--- START ---
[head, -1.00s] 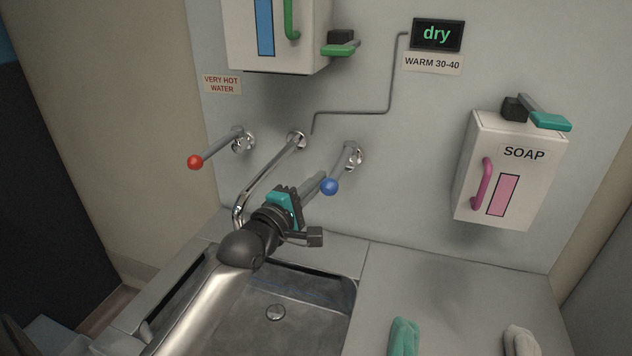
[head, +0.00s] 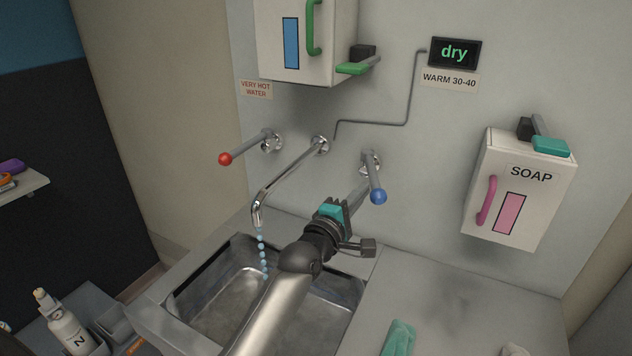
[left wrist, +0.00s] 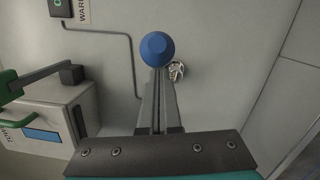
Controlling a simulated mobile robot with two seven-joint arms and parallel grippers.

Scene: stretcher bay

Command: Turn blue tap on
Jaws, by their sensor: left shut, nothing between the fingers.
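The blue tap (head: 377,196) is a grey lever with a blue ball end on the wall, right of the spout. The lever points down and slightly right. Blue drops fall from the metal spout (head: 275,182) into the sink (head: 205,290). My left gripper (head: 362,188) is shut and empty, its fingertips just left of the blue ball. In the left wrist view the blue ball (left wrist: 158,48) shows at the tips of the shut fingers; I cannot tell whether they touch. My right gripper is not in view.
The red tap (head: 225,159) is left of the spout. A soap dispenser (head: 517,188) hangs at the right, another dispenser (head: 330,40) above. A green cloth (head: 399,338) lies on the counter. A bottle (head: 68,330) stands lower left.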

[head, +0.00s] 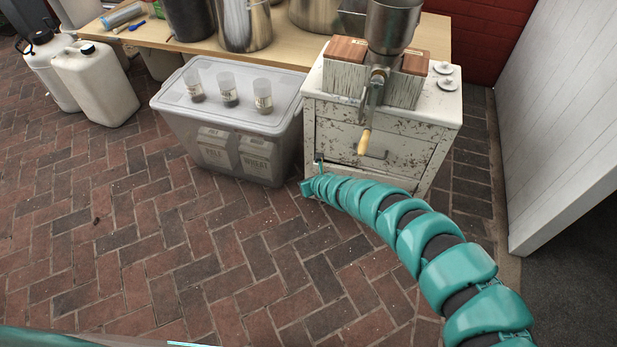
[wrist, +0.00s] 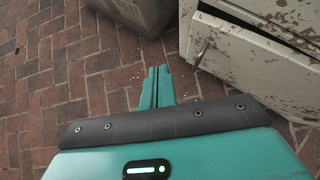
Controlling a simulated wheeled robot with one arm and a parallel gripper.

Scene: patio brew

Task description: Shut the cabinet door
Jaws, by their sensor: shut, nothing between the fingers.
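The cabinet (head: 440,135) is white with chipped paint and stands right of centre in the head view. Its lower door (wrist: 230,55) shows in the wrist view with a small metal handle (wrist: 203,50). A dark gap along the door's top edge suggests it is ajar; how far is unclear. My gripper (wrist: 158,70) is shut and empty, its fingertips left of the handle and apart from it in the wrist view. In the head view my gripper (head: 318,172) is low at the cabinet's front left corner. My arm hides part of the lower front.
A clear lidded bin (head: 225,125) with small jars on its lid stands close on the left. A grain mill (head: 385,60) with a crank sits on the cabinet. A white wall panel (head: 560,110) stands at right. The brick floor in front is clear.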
--- END ---
◆ Task
Lines that include the word "parallel" are to be extracted from the data above.

◆ Task answer
Controlling a simulated mobile robot with two seven-joint arms and parallel grippers.
Controlling a simulated wheeled robot with one arm and a parallel gripper.

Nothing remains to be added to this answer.